There are a great many spiritual lessons that one is supposed to learn by going without, by fasting. When the book of Leviticus refers to the required fast on the Day of Atonement that I ended only a couple of hours ago or so as I write this, the expression used is afflicting one’s soul. In my listening to church messages and in my reading on this festival and more generally on the subject of fasting I have seen a great many good lessons about reconciliation and the importance of recognizing our own frailty and dependence on God for what we need to survive, the sort of food and water that can often be taken for granted by those who can eat whatever they want whenever they want. As I belong to a religious tradition that regularly engages in fasting, but not nearly as much as the accounts I read of past ages where some people fasted multiple times a week, I often wonder whether the experience of fasting can help aid or hinder the learning of lessons.
For myself, I do not find fasting to be a particularly painful or unpleasant task. At least in the past decade or more, I have been able to fast without feeling a great deal of discomfort, except for thirst, and even then, the fact that it was a cool and rainy day kept me from feeling too thirsty today while I fasted. I do not find that I am short of temper when I fast, or that I am more irritable than I usually am, and often I find that other people are not able to tell the difference between my fasting and my normal way of being. One time I fasted for personal reasons on a work day and found that other people could not tell the difference between the way I acted while fasting and normally, except perhaps that they could not see me eating some kind of soup and salad/sandwich. Perhaps they simply thought I had different break hours that day and just shrugged it off, since they noticed nothing amiss.
My concern can be boiled down to a set of related questions: Is it a bad thing that fasting comes so easily to me? Are there lessons that I miss because fasting is not a struggle to me? Does my own experience with fasting over the course of my life, where I have generally been able to fast without a great deal of discomfort and suffering, make me less sympathetic to those who struggle with it? Indeed, there is a whole host of concerns that can follow when one does things easily, and that is the possibility that one may take them for granted. I certainly suffer enough in other areas of life that my ease of fasting need not lead me to think of life as a pleasure cruise that one goes along without feeling any sort of pain or sorrow or discomfort. Nonetheless, I am sensitive not only to things that come with difficulty for me but also those things that come easily, in that I hope I do not lack something that could be learned from experiences that are more of a challenge.

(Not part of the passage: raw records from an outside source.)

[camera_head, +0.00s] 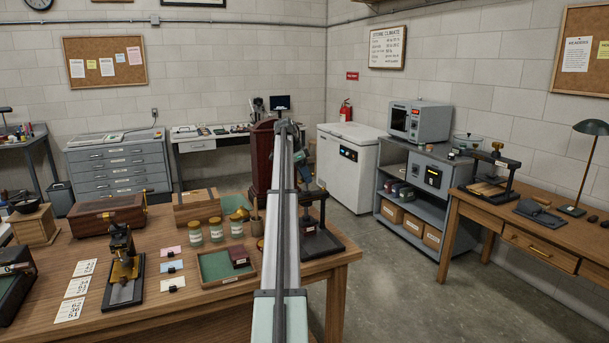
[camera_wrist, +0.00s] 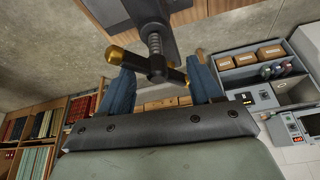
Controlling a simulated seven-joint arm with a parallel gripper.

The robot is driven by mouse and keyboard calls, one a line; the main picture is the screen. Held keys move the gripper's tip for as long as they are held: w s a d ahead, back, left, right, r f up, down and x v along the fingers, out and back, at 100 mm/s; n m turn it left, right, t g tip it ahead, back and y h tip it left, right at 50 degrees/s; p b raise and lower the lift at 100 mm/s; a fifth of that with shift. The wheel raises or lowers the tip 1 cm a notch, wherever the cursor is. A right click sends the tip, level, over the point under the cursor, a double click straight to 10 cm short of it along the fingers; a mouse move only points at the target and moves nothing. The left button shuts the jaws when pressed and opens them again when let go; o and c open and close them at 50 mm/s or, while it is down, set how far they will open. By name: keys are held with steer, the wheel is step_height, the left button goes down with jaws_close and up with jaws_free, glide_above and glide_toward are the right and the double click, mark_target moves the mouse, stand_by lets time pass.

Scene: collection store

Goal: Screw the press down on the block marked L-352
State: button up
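In the wrist view my gripper (camera_wrist: 161,66) has its two dark blue fingers apart, one on each side of the hub of a crossbar handle (camera_wrist: 156,72) with brass ends. The bar spans the gap at a slant; contact with the fingers is unclear. A threaded screw (camera_wrist: 153,44) runs from the handle to the dark frame (camera_wrist: 150,12). In the head view a dark press (camera_head: 321,242) stands at the near table's right end, partly behind my arm. Another screw press (camera_head: 493,178) stands on the right desk with brown pieces under it. No L-352 marking is readable.
The near table (camera_head: 215,300) also holds a green-lined tray (camera_head: 204,281), several jars, a brass instrument (camera_head: 122,262) and wooden boxes. A grey shelf unit (camera_head: 425,207) and a white chest (camera_head: 348,165) stand behind. Open floor (camera_head: 410,300) lies between table and desk.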

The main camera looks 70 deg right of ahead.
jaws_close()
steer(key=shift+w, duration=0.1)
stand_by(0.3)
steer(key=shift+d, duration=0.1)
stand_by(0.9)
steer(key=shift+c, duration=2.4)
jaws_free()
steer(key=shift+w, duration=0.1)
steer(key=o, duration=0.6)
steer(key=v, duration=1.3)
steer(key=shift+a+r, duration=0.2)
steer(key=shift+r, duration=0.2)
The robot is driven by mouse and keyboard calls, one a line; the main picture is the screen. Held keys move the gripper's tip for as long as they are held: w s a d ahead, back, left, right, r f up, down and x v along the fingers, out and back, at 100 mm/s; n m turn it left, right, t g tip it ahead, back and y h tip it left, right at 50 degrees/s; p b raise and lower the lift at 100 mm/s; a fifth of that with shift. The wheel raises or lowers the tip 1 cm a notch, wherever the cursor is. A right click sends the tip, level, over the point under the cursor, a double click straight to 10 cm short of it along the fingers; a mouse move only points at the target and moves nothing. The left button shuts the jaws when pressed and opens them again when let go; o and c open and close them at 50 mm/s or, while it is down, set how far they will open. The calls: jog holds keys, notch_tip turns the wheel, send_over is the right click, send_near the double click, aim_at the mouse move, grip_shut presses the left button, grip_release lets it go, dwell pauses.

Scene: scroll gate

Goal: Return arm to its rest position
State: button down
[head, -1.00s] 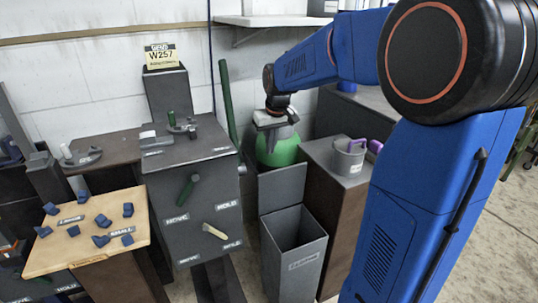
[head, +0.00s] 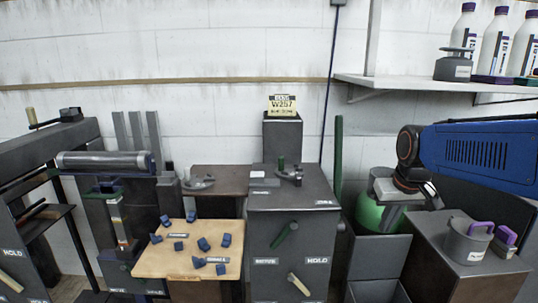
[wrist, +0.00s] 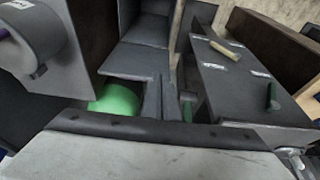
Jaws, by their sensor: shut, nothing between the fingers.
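My arm (head: 478,157) reaches in from the right edge of the head view, blue with a black wrist joint. My grey gripper (head: 396,190) hangs at its end, in front of a green rounded object (head: 370,216), which it partly covers. The gripper is shut and empty, apart from the things around it. In the wrist view a broad grey gripper part (wrist: 150,150) fills the bottom, and the green object (wrist: 115,102) shows just above it.
A dark cabinet (head: 291,238) with levers stands left of my gripper. A cabinet with a grey pot (head: 467,240) is at right. An open dark bin (head: 375,262) is below. A wooden board (head: 190,262) holds several blue pieces. A shelf (head: 440,84) with bottles is above.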

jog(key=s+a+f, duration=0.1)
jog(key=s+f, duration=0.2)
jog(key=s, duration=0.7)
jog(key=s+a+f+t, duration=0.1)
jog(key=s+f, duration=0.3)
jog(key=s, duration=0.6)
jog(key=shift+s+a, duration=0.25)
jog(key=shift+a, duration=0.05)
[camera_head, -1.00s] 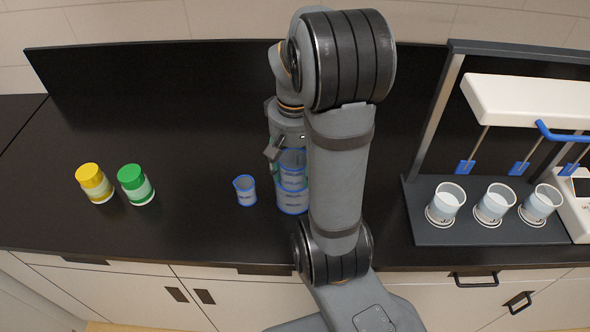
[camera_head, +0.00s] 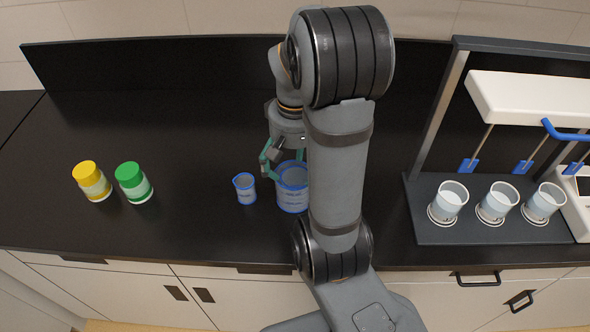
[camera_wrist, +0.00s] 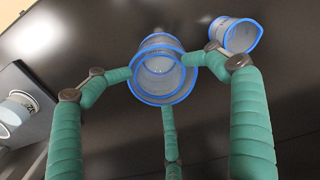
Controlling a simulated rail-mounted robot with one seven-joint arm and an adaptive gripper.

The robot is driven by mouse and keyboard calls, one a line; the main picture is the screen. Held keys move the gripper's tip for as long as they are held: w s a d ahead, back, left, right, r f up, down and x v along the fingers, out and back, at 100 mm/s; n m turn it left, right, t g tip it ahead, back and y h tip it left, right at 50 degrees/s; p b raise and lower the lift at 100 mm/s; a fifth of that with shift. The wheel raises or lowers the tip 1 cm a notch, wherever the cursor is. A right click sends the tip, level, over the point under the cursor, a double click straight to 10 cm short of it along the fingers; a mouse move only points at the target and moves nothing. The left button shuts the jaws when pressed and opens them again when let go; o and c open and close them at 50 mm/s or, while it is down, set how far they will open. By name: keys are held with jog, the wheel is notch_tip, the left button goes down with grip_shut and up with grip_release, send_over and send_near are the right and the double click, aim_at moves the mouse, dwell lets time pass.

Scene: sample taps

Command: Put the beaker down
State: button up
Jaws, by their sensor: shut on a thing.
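A clear beaker (camera_head: 292,197) with blue edging and markings is upright at the counter, partly behind my arm link in the head view. In the wrist view the beaker (camera_wrist: 185,83) shows blue rings one within another; I cannot tell whether a second vessel is nested there. My gripper (camera_head: 282,168) has green fingers around the beaker near its rim. In the wrist view the three fingers of my gripper (camera_wrist: 169,78) surround it, with their tips close to its sides. A smaller blue-edged beaker (camera_head: 245,190) stands just to the left, and in the wrist view this small beaker (camera_wrist: 240,36) is at top right.
A yellow-capped jar (camera_head: 92,181) and a green-capped jar (camera_head: 134,183) stand at the left of the black counter (camera_head: 190,130). At the right, several filled cups (camera_head: 447,203) sit on a dark stand (camera_head: 430,232) below white taps. The counter between the jars and the small beaker is clear.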

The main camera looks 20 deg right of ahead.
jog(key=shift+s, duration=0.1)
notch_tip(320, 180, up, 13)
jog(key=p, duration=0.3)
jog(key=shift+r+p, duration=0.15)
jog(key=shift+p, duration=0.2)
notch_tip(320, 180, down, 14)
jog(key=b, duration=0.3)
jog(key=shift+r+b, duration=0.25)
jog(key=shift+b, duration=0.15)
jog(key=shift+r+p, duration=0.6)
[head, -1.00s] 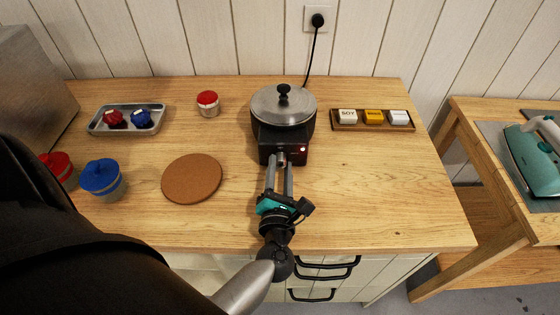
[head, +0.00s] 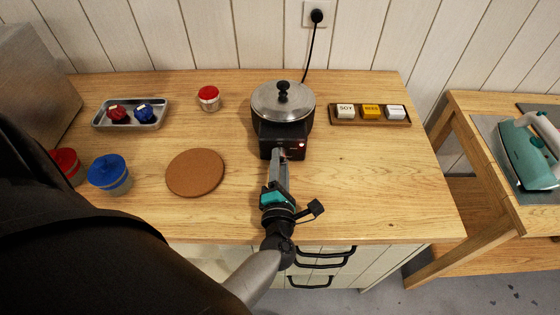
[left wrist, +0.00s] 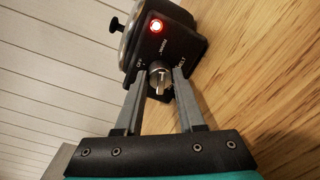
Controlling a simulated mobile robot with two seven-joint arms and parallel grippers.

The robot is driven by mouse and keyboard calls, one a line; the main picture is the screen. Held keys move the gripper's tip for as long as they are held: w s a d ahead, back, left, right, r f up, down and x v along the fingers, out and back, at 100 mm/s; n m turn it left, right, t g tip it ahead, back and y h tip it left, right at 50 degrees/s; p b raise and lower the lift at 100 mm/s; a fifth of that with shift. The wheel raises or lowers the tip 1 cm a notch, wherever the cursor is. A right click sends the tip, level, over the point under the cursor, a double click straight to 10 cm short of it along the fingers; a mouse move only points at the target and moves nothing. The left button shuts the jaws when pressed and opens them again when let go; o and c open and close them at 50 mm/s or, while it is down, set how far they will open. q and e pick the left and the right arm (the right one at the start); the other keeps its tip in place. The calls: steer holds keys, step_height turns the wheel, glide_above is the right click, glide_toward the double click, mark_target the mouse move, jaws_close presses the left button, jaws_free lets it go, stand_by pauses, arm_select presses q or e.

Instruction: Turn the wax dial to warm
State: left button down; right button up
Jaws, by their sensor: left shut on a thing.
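The wax warmer (head: 283,120) is a black pot with a silver lid and a black knob, standing at the back middle of the table. Its front box has a lit red lamp (left wrist: 156,26) and a small metal dial (left wrist: 158,80). Labels around the dial appear to read OFF, WARM and MELT; which one it points at is hard to tell. My left gripper (head: 279,156) reaches in from the front, and in the left wrist view its fingers (left wrist: 159,77) are shut on the dial, one on each side. My right gripper is not in view.
A cork mat (head: 195,172) lies left of the warmer. A wooden block holder (head: 369,122) is to the right. A black cord (head: 309,55) rises behind the warmer.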

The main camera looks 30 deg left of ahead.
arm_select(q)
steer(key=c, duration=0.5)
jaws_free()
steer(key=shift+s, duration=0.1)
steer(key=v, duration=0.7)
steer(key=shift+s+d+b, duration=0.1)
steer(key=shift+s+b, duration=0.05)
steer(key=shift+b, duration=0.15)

Much depends, I think, on the attitude that one has to those areas of life that come easily. While it is a bad thing to take something for granted because it comes without a high degree of challenge or difficulty, it is a good thing to be grateful that one does not struggle in all things. One can be compassionate to those who suffer even in areas where one does not suffer for oneself, and knowing that one has not necessarily done anything to deserve one’s good fortune in things coming easily can make one more helpful to those who struggle to a greater degree. It is not so much our circumstances that matter so much, or the situation itself, but rather how it is that we think and feel about it and what attitude we have about it. We all struggle enough in different ways that we can learn how to struggle well, how to develop habits of determination and overcoming our difficulties and maintaining a positive attitude in the midst of them. On the other hand, when we find an aspect of life that comes easily for us, having the right attitude can allow us to develop habits of gratitude as well as of compassion for others. Often, life’s not what about what we have, but what we make of it.